GOAL >> Return every entry exactly as written.

--- Start of EXCERPTED RECORDS ---

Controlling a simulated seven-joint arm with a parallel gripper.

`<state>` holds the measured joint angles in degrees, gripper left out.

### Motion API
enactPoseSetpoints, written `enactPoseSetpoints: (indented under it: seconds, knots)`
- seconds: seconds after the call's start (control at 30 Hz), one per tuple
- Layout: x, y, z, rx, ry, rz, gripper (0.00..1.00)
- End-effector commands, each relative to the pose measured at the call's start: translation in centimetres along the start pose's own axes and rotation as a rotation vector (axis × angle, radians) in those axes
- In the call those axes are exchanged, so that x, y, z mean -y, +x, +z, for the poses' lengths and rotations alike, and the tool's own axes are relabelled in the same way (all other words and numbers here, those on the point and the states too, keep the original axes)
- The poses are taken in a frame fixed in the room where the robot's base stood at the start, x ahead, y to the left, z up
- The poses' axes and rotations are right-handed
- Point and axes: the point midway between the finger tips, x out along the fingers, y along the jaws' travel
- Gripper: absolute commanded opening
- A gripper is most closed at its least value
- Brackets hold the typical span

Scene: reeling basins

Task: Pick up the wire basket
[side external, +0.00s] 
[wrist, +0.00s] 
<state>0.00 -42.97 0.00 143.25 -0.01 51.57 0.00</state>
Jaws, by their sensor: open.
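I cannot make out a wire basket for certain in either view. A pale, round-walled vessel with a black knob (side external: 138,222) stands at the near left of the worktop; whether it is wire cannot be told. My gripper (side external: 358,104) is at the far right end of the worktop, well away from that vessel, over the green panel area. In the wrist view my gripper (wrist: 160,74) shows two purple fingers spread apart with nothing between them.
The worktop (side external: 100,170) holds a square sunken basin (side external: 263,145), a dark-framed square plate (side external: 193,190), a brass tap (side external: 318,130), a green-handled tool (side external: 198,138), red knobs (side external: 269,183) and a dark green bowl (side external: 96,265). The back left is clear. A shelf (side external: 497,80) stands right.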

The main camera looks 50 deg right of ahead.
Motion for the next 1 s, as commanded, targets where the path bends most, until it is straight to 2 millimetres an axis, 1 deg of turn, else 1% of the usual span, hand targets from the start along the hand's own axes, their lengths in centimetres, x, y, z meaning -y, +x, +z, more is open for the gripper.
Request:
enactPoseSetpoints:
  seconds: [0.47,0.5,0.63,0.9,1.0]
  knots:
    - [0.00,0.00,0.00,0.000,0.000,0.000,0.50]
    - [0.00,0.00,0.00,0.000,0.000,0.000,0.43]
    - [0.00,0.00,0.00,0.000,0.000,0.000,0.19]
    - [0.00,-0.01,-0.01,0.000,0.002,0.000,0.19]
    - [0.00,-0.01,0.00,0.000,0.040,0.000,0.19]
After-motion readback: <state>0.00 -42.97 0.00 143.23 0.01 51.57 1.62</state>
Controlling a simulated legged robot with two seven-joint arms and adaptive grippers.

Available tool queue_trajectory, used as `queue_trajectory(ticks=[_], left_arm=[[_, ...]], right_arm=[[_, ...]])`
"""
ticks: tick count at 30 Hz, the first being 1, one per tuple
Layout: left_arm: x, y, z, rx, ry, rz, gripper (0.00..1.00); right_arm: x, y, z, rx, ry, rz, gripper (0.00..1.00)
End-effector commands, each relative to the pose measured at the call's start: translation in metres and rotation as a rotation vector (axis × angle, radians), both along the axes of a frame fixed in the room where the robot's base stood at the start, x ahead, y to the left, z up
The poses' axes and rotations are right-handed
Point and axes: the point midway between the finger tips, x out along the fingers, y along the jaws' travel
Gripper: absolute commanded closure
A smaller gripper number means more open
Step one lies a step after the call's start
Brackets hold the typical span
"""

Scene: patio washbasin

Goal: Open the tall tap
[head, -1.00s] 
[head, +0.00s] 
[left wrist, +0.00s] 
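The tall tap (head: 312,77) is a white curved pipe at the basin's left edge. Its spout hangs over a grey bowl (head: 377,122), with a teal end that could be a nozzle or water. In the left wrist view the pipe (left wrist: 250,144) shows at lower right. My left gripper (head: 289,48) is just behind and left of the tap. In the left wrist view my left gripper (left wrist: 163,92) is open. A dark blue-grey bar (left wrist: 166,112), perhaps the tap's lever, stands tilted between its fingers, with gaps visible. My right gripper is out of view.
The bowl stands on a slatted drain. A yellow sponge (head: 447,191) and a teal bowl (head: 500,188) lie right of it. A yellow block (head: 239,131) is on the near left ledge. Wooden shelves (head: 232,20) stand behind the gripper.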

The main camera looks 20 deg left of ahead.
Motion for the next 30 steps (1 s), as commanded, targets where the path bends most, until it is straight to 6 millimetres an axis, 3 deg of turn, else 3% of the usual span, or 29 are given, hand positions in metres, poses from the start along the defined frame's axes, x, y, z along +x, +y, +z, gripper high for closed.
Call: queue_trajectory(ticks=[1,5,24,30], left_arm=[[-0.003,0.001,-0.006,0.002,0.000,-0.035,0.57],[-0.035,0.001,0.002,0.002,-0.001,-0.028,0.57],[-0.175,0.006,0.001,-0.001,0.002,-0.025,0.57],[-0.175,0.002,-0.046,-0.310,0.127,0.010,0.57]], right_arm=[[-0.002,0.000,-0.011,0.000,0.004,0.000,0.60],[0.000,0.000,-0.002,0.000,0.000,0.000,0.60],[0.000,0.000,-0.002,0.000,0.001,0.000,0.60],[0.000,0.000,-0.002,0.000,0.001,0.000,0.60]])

--- End of EXCERPTED RECORDS ---

EXPECTED ANSWER >>
Controlling a simulated seven-joint arm with a parallel gripper.

`<state>` holds the measured joint angles in degrees, gripper left out.

### Motion API
enactPoseSetpoints, written `enactPoseSetpoints: (indented under it: seconds, knots)`
- seconds: seconds after the call's start (control at 30 Hz), one per tuple
- Layout: x, y, z, rx, ry, rz, gripper (0.00..1.00)
- End-effector commands, each relative to the pose measured at the call's start: translation in centimetres along the start pose's own axes and rotation as a rotation vector (axis × angle, radians) in those axes
- In the call those axes are exchanged, so that x, y, z mean -y, +x, +z, for the poses' lengths and rotations alike, and the tool's own axes are relabelled in the same way (all other words and numbers here, those on the point and the states too, keep the original axes)
- The poses are taken in a frame fixed in the room where the robot's base stood at the start, x ahead, y to the left, z up
- The poses' axes and rotations are right-handed
- Point and axes: the point midway between the finger tips, x out along the fingers, y along the jaws' travel
- Gripper: absolute commanded opening
- A gripper is most closed at its least value
- Brackets hold the typical span

Scene: reeling basins

Task: Pick up the wire basket
[side external, +0.00s] 
[wrist, +0.00s] 
<state>0.00 -42.97 0.00 143.25 -0.01 51.57 0.00</state>
Jaws, by their sensor: open.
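I cannot make out a wire basket for certain in either view. A pale, round-walled vessel with a black knob (side external: 138,222) stands at the near left of the worktop; whether it is wire cannot be told. My gripper (side external: 358,104) is at the far right end of the worktop, well away from that vessel, over the green panel area. In the wrist view my gripper (wrist: 160,74) shows two purple fingers spread apart with nothing between them.
The worktop (side external: 100,170) holds a square sunken basin (side external: 263,145), a dark-framed square plate (side external: 193,190), a brass tap (side external: 318,130), a green-handled tool (side external: 198,138), red knobs (side external: 269,183) and a dark green bowl (side external: 96,265). The back left is clear. A shelf (side external: 497,80) stands right.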

The main camera looks 50 deg right of ahead.
Motion for the next 1 s, as commanded, targets where the path bends most, until it is straight to 2 millimetres an axis, 1 deg of turn, else 1% of the usual span, hand targets from the start along the hand's own axes, their lengths in centimetres, x, y, z meaning -y, +x, +z, more is open for the gripper.
Request:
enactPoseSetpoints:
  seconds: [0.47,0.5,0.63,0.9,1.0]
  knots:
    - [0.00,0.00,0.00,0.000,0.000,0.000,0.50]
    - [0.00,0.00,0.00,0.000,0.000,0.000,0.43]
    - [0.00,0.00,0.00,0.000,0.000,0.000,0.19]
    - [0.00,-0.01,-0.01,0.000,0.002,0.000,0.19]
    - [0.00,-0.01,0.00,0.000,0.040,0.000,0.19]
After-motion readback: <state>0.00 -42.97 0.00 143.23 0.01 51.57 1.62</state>
Controlling a simulated legged robot with two seven-joint arms and adaptive grippers.

Available tool queue_trajectory, used as `queue_trajectory(ticks=[_], left_arm=[[_, ...]], right_arm=[[_, ...]])`
"""
ticks: tick count at 30 Hz, the first being 1, one per tuple
Layout: left_arm: x, y, z, rx, ry, rz, gripper (0.00..1.00); right_arm: x, y, z, rx, ry, rz, gripper (0.00..1.00)
End-effector commands, each relative to the pose measured at the call's start: translation in metres and rotation as a rotation vector (axis × angle, radians), both along the axes of a frame fixed in the room where the robot's base stood at the start, x ahead, y to the left, z up
The poses' axes and rotations are right-handed
Point and axes: the point midway between the finger tips, x out along the fingers, y along the jaws' travel
Gripper: absolute commanded closure
A smaller gripper number means more open
Step one lies a step after the call's start
Brackets hold the typical span
"""

Scene: patio washbasin

Goal: Open the tall tap
[head, -1.00s] 
[head, +0.00s] 
[left wrist, +0.00s] 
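The tall tap (head: 312,77) is a white curved pipe at the basin's left edge. Its spout hangs over a grey bowl (head: 377,122), with a teal end that could be a nozzle or water. In the left wrist view the pipe (left wrist: 250,144) shows at lower right. My left gripper (head: 289,48) is just behind and left of the tap. In the left wrist view my left gripper (left wrist: 163,92) is open. A dark blue-grey bar (left wrist: 166,112), perhaps the tap's lever, stands tilted between its fingers, with gaps visible. My right gripper is out of view.
The bowl stands on a slatted drain. A yellow sponge (head: 447,191) and a teal bowl (head: 500,188) lie right of it. A yellow block (head: 239,131) is on the near left ledge. Wooden shelves (head: 232,20) stand behind the gripper.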

The main camera looks 20 deg left of ahead.
Motion for the next 30 steps (1 s), as commanded, targets where the path bends most, until it is straight to 6 millimetres an axis, 3 deg of turn, else 3% of the usual span, or 29 are given, hand positions in metres, poses from the start along the defined frame's axes, x, y, z along +x, +y, +z, gripper high for closed.
Call: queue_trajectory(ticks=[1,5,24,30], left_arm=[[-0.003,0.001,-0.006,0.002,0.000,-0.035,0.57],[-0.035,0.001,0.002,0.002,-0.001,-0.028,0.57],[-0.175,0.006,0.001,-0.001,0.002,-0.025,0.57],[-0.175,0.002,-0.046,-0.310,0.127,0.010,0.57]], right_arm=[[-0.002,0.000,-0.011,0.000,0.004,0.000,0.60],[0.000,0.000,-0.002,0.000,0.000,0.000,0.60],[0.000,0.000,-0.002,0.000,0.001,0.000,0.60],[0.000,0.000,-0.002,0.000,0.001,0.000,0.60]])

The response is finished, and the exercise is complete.